Bishop Maekawa said Father Afina and all held captive “need as many people as possible praying for them and for their captors.”

He asked the faithful to remember them in the general intercessions at Sunday Mass, while also requesting each community to offer a eucharistic holy hour and undertake “additional acts of penance for the strength and safety of our brother.”

“Let us call upon the Spirit of God to strengthen, protect and deliver Fr. Alphonsus and all who are in captivity,” wrote Bishop Maekawa.

Also on June 5, U.S. Sen. Lisa Murkowski, R-Alaska, posted on social media that she was praying for the priest, saying he had “served communities across rural Alaska, and returned to Nigeria to establish a trauma center for victims of Boko Haram.

“No one should be violated or persecuted for their faith, and I join the Fairbanks diocese in praying for his safe return,” said Murkowski.

Father Robert Fath, vicar general of the Diocese of Fairbanks, described Father Afina to local media as “a man of great prayer, a man of great faith” and a “very gregarious and happy individual.”

“He … always had a smile on his face and was always laughing, regaling us with stories from back in Nigeria,” said Father Fath.

Kidnapping by various armed groups in Nigeria, particularly in the nation’s north, has been an endemic problem for a number of years.

In December, Nigeria’s National Bureau of Statistics released a report showing more than 2 million had been abducted between May 2023 and April 2024 alone, with 600,000 Nigerians killed and Nigerians paying some $1.42 billion in ransom — an average of $1,700 per incident — during that period.

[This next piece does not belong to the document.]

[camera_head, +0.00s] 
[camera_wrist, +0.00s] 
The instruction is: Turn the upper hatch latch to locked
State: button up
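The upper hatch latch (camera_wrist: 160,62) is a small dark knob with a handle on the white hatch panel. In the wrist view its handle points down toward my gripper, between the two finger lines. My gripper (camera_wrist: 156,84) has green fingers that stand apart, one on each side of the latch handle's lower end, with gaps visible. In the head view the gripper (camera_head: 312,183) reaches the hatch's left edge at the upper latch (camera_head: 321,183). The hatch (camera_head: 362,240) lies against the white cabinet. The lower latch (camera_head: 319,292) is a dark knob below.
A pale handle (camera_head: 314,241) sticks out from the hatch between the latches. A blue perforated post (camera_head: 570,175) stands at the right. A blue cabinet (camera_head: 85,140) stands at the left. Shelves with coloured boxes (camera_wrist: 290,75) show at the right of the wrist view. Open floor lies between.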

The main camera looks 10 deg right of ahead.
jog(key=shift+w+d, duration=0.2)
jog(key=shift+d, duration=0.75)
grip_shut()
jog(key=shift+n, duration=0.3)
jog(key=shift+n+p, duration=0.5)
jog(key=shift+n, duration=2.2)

Boko Haram, an Islamist extremist group, has spearheaded such attacks in recent years, brazenly capturing 276 schoolgirls in Chibok in 2014 — an ambush that prompted international outrage, but little sustained effort to secure the girls’ safe return. As of 2024, 82 remained in captivity, with the others released or escaping on their own. More than 1,400 children have been abducted since the Chibok attack, according to a 2024 report by Amnesty International.